Check each line of the listing for the word "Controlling" and give only the number of lines that have it.
--- start of Stored rows ---
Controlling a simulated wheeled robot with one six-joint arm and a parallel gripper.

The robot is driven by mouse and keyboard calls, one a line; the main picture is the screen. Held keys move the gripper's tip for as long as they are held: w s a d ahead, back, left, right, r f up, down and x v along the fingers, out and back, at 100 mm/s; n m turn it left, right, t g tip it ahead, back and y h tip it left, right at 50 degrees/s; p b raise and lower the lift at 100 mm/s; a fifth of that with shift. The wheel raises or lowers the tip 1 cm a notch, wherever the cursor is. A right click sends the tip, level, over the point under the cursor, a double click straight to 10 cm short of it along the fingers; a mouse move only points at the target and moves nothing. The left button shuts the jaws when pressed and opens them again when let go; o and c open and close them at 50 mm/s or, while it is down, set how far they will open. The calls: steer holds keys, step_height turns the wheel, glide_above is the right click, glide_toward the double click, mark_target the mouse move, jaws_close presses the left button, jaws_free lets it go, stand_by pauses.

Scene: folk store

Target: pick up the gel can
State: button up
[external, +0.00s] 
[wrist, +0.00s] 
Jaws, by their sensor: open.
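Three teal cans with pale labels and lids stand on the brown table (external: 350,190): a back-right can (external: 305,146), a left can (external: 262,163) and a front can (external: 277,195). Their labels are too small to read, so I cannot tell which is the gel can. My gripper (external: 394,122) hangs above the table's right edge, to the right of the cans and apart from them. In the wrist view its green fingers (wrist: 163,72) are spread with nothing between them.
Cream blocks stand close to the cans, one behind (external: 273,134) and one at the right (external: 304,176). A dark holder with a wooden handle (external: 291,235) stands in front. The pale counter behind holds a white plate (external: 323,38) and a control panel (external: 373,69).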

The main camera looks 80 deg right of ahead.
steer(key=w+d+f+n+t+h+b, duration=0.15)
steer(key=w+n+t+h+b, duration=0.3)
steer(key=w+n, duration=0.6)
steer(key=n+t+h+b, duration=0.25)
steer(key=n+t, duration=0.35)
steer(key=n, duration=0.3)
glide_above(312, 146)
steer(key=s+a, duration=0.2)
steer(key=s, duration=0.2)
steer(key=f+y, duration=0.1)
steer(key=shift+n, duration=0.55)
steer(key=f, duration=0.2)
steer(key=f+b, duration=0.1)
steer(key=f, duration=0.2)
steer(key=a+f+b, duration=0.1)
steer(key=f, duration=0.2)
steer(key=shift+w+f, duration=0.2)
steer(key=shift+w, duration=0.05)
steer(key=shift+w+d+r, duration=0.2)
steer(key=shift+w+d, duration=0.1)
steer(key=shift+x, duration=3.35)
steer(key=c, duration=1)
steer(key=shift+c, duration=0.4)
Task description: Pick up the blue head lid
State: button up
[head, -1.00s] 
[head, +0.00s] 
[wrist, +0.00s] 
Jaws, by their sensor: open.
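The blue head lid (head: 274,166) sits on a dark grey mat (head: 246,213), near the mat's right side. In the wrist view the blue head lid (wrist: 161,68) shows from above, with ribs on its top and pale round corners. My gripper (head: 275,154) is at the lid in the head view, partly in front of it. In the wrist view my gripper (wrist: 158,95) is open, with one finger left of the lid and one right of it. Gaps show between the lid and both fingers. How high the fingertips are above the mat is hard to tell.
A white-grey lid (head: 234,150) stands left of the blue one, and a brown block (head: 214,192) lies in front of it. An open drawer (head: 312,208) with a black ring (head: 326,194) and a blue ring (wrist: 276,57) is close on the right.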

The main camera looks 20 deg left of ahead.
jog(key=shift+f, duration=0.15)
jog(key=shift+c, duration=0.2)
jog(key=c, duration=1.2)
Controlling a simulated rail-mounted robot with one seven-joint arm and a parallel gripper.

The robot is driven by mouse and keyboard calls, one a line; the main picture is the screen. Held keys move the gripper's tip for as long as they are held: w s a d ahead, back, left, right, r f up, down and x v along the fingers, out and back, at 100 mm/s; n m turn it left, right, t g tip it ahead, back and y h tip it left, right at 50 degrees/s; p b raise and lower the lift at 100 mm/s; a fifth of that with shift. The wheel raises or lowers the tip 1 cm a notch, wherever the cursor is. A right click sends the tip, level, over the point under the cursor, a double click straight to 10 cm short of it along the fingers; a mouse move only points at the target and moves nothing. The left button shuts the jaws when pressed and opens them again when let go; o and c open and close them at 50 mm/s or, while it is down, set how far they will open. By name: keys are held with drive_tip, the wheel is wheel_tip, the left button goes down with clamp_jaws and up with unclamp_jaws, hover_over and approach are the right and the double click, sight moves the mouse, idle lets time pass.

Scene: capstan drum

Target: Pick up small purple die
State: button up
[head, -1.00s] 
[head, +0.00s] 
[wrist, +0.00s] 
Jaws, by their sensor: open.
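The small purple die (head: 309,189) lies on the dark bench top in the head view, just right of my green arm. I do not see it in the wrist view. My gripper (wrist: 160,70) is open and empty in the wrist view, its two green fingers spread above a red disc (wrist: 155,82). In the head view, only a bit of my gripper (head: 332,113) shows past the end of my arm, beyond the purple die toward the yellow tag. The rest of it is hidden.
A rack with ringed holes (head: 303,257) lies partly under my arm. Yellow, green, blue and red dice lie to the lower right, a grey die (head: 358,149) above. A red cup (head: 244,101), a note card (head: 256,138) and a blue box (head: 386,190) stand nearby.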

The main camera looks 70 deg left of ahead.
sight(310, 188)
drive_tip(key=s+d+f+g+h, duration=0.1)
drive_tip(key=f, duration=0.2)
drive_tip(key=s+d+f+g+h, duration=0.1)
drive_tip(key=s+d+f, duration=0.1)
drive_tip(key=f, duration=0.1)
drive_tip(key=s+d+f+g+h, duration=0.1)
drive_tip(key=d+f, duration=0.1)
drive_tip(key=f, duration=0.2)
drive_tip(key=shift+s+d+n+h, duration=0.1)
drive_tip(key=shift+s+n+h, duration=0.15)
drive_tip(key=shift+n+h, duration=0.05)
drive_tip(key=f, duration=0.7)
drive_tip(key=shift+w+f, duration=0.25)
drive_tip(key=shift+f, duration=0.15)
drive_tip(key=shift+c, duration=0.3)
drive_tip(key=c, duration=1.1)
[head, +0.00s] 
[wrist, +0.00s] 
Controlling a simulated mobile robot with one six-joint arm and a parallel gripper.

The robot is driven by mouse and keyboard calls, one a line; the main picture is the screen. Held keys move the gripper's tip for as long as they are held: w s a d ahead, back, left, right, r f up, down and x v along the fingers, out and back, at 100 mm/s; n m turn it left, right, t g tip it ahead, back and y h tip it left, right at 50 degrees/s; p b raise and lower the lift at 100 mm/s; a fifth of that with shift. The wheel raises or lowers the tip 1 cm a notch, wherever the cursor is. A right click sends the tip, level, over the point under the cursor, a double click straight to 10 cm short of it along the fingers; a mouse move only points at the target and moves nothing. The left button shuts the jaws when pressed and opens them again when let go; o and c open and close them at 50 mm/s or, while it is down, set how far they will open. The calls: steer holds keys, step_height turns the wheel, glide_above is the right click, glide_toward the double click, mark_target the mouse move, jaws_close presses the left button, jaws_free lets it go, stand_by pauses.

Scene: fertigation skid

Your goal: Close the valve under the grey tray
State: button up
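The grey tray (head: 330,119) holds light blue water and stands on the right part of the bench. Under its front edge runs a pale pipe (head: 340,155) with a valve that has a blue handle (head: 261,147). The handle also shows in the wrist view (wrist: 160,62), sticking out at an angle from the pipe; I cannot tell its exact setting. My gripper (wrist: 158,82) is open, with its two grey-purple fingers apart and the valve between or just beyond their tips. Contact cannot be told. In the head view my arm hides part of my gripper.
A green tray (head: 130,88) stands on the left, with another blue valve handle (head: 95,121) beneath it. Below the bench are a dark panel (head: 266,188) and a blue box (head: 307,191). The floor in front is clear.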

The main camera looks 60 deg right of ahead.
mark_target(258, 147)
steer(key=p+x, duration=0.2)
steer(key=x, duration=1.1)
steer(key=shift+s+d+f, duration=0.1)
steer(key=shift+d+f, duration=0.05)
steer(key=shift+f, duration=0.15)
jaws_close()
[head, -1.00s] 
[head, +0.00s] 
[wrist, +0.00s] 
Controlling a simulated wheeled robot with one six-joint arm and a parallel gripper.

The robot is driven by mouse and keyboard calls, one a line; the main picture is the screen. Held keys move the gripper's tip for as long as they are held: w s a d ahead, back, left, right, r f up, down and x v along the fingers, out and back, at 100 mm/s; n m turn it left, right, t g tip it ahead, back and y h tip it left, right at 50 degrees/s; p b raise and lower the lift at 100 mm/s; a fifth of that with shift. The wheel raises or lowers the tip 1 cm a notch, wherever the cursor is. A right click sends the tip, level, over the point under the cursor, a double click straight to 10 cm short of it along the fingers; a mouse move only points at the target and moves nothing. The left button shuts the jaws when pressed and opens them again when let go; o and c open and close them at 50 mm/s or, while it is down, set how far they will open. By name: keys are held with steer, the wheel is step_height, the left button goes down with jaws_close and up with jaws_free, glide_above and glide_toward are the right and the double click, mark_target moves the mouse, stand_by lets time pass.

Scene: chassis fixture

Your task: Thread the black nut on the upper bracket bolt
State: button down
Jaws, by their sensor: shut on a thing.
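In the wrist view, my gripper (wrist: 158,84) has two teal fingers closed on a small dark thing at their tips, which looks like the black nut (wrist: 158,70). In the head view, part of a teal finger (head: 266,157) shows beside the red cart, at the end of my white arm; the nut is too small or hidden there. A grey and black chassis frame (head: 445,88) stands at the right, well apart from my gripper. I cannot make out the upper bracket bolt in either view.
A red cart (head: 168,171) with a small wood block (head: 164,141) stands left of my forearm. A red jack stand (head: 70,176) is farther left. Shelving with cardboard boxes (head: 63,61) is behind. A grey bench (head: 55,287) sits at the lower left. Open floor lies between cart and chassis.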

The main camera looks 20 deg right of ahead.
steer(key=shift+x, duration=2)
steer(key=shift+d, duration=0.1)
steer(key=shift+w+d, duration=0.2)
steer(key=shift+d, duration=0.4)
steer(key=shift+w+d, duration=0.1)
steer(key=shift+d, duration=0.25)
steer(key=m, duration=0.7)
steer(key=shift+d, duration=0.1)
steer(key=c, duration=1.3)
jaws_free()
--- end of Stored rows ---
[Reply]
4